The Grand Editing Contest Results
The Editing Contest for Overused Words and Phrases, etc. is over.
All the results are in and have been officially tabulated and confirmed by Price, Waterhouse.
Ladies and Gentlemen, please fasten your seatbelts, and let’s have a dramatic drumroll and drumstick.
- The First Prize Winner is . . . Zada Kent!
- The Second Prize Winner is . . . Zada Kent!
- The Third Prize Winner is . . . Zada Kent!
Now you’re probably wondering how one person managed to win all three prizes, especially since the results specifically state a person can only enter the contest once. Well, the answer is very simple. There was only ONE participant in this writer’s contest. Zada submitted a very thoughtful, intelligent edit of the page from my novel, and she deserves to be the Grand Prize Winner. Of course, she doesn’t win First, Second, and Third Prize. Gosh, I was just having a little fun. But according to the rules, she does win First Prize, which entitles her to select any three of my MuseItUp books in the format of her choice. Her choices are (in order) “The Blue of Her Hair, the Gold of Her Eyes,” the winner of Preditors and Editors 2010 Annual Readers Poll; the novel Dark Wizard; and the extremely dark and perverted “Wet Dreams.” I am delighted to send them to her, along with my congratulations.

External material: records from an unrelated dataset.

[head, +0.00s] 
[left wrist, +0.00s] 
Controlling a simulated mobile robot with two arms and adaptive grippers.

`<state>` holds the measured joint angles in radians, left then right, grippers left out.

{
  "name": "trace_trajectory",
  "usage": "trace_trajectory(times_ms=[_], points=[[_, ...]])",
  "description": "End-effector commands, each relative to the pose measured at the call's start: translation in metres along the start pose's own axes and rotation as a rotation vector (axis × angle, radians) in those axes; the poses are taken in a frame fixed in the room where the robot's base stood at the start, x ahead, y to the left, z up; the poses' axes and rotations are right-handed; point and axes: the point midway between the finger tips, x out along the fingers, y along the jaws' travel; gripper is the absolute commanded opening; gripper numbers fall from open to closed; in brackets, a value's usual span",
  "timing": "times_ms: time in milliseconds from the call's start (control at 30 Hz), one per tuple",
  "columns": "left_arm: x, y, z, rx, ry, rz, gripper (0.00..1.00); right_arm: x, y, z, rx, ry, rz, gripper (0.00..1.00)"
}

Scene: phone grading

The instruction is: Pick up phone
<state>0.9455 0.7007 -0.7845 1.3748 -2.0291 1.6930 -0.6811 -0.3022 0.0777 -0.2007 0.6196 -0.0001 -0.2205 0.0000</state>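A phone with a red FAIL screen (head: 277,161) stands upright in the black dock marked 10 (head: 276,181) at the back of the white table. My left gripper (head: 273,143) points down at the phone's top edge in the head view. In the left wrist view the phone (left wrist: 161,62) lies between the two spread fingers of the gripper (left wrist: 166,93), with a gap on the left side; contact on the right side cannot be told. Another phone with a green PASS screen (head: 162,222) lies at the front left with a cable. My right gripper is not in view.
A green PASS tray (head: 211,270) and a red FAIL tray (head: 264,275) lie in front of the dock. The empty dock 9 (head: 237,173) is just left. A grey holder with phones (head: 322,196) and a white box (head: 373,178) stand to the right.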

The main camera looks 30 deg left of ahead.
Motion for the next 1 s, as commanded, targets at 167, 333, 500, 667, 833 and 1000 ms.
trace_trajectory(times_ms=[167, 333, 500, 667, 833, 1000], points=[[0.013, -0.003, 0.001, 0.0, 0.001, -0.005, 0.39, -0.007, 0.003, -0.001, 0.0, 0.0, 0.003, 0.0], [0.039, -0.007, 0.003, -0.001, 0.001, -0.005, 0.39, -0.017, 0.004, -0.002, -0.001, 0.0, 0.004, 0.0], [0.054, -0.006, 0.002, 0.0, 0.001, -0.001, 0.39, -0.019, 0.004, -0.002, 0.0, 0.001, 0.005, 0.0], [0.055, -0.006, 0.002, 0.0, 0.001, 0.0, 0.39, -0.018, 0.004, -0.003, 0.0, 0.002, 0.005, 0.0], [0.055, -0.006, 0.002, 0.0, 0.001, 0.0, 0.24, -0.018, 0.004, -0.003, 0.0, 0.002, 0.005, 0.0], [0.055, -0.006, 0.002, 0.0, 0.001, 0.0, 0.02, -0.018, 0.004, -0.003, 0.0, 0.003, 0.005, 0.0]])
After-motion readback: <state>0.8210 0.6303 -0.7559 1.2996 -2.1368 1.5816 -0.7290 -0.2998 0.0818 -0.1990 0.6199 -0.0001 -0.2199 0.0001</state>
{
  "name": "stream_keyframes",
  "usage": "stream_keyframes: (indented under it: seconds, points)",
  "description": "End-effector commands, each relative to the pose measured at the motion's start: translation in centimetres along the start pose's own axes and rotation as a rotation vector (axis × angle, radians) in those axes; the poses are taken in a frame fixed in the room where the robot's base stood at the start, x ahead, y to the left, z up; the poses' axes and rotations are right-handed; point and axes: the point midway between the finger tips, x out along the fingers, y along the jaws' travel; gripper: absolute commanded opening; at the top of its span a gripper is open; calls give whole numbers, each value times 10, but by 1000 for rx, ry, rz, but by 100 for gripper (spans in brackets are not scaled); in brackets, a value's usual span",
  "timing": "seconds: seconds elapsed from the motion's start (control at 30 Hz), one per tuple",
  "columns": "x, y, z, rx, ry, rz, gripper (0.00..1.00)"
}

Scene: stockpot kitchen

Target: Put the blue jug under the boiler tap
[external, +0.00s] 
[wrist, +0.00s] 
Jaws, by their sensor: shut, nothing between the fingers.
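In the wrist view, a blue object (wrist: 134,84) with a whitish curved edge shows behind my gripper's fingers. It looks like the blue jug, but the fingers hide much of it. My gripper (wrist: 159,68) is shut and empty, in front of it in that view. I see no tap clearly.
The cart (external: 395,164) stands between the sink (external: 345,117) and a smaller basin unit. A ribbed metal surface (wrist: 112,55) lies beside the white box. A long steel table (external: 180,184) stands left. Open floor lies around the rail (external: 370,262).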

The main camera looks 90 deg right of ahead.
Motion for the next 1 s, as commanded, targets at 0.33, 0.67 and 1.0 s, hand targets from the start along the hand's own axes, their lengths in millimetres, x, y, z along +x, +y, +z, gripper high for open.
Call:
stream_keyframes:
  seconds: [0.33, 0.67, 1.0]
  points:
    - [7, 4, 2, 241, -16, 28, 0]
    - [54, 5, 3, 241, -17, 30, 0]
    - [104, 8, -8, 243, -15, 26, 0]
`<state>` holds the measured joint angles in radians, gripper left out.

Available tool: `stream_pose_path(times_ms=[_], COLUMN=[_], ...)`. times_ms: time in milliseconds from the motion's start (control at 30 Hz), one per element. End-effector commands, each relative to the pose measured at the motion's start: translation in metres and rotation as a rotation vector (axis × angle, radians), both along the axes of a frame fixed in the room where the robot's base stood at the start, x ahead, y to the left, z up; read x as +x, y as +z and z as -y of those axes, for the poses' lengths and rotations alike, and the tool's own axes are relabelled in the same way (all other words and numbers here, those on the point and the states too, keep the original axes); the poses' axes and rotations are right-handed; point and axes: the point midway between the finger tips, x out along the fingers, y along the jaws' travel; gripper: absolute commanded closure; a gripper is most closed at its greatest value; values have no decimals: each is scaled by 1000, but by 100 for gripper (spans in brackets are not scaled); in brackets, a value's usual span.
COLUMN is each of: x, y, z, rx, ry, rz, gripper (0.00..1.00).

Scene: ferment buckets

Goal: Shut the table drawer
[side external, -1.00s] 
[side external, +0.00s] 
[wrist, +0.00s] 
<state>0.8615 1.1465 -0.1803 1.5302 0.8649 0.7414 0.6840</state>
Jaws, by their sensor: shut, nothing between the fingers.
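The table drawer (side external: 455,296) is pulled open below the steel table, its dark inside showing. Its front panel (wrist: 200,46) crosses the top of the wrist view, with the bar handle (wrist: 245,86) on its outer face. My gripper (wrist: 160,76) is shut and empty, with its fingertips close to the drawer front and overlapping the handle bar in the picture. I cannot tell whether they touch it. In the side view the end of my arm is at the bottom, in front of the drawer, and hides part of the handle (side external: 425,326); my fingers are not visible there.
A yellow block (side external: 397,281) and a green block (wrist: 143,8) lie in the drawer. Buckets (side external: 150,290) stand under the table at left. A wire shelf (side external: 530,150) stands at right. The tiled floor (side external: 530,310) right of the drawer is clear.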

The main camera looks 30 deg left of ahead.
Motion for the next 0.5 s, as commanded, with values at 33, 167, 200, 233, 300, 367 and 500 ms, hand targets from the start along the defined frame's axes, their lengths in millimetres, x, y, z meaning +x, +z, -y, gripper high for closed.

And now for the answers. Please follow along with the rough page from the first draft of my novel, bearing in mind there is a certain amount of subjectivity in editing, and editors will differ on precise edits. Also, I have to confess I inserted some extra repetitions to make this page more of a test. Okay, scribblers, here we go:
1. Most obvious, at least to me: there are too many “that’s” on the page, a total of SEVEN of them. Folks, if this is one page, and your novel is 300 pages long, you could have a total of 2,100 “that’s.” Assuming half of them are superfluous, then you have at least 1,000 too many.

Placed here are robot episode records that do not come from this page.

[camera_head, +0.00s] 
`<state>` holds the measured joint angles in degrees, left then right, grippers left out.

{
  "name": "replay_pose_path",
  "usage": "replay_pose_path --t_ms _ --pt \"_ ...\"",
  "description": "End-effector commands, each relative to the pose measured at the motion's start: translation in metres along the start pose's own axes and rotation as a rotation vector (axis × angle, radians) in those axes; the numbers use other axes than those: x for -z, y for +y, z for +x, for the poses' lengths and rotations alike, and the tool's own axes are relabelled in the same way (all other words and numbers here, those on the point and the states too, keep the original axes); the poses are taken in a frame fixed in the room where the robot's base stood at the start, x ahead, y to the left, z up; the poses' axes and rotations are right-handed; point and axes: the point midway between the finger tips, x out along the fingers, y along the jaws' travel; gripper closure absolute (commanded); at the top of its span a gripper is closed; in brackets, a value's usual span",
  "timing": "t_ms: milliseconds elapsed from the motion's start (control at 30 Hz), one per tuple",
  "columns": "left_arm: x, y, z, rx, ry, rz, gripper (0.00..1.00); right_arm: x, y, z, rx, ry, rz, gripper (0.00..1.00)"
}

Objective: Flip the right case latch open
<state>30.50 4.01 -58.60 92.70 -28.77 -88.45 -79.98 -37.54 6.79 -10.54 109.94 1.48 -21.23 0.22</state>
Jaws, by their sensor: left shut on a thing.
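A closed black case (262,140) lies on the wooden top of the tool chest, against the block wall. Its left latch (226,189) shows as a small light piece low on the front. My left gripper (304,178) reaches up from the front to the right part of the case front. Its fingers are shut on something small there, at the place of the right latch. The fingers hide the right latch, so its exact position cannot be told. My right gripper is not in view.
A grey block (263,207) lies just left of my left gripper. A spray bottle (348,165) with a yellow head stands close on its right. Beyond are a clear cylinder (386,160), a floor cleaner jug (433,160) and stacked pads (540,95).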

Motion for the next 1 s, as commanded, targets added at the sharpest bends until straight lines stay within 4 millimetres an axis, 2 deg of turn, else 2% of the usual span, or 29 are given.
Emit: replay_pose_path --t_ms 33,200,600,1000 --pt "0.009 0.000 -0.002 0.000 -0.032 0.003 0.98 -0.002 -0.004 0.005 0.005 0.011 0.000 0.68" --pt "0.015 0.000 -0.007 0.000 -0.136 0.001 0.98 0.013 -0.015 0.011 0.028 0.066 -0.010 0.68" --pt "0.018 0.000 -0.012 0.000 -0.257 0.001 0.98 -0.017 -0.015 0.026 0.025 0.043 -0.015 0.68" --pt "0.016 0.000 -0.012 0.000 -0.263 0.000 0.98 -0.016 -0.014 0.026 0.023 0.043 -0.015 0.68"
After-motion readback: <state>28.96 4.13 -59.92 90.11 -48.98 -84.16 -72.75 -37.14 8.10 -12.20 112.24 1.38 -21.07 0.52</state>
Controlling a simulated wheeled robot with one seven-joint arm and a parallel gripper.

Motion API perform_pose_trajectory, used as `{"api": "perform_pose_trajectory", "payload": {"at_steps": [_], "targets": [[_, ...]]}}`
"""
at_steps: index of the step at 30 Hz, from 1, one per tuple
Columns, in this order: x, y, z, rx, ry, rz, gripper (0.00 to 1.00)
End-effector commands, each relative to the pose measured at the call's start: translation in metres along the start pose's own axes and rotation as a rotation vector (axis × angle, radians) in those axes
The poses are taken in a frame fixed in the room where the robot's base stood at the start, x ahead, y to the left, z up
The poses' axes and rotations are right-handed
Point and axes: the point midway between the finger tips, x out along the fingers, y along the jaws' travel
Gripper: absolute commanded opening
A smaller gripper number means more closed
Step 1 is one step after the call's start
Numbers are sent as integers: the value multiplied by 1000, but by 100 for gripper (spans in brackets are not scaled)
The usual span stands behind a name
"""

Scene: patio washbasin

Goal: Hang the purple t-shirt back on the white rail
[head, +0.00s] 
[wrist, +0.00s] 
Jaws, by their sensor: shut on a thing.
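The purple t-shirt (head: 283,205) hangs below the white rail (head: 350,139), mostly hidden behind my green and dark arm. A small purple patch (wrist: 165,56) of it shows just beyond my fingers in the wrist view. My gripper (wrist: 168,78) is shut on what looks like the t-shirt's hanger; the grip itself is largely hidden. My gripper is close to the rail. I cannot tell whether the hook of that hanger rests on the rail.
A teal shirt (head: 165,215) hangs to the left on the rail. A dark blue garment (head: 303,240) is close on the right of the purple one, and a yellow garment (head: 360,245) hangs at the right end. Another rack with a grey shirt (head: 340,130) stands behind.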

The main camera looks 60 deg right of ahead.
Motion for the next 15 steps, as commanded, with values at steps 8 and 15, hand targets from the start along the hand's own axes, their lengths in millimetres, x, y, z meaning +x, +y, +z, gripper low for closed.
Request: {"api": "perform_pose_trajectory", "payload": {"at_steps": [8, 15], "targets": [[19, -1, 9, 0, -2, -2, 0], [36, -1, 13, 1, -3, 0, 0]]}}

Paragraph seven – “I don’t think that you’re going . . .” Just remove the “that.” Paragraph eight – “There’s something that I’d like to know . . .” Remove “that” again. (Save words, make it tighter.) Paragraph twelve – I changed “That small?” to “So small?” (Use a little variety.) Paragraph fourteen – I shortened “That’s amazing!” to “Amazing!” Then I recast the next sentence to eliminate not one but two “that’s.” Thus: “You know, it reminds me of a Greek myth involving Zeus.” Since “that” is a necessary word, there’s little danger it will vanish from my novel, and by pruning it, I not only tighten my prose, but find a way to vary it.
2. Without going into detail, I use “like” on four occasions. Check it out yourselves. Are all those times necessary?
3. Even repeating myself twice may be questionable, especially if it involves using the same word close together. Zada, for instance, points out I use “gazed” in the fifth paragraph and “gazed at” in the sixth. On the other hand, I don’t believe repeating the words “Make love” in the second and third paragraphs are a defect because it’s obviously done for a specific purpose. However, is it really necessary for both Turtan and Yaneta to “pause” at different points on the page?
4. Last, there are similar or repetitive phrases which probably need revision. Yaneta “swept her gaze over him,” and “He swept his eyes over her body” (paragraphs 5 and 10). Turtan says “Just a moment” not once but twice (see if you can find them.)
How harmful are such invisible defects? Obviously, some are more serious than others, especially if they become visible and detract and distract from our story, our plot, our characters, and also, our language. The competition for elite markets and publishers is hard enough without making it harder for ourselves by sabotaging a fine manuscript with words and phrases we’ve used so often they’ve become second nature. So use your Find, your Find and Replace tools, train yourself to recognize such offenses, and good luck in your editing!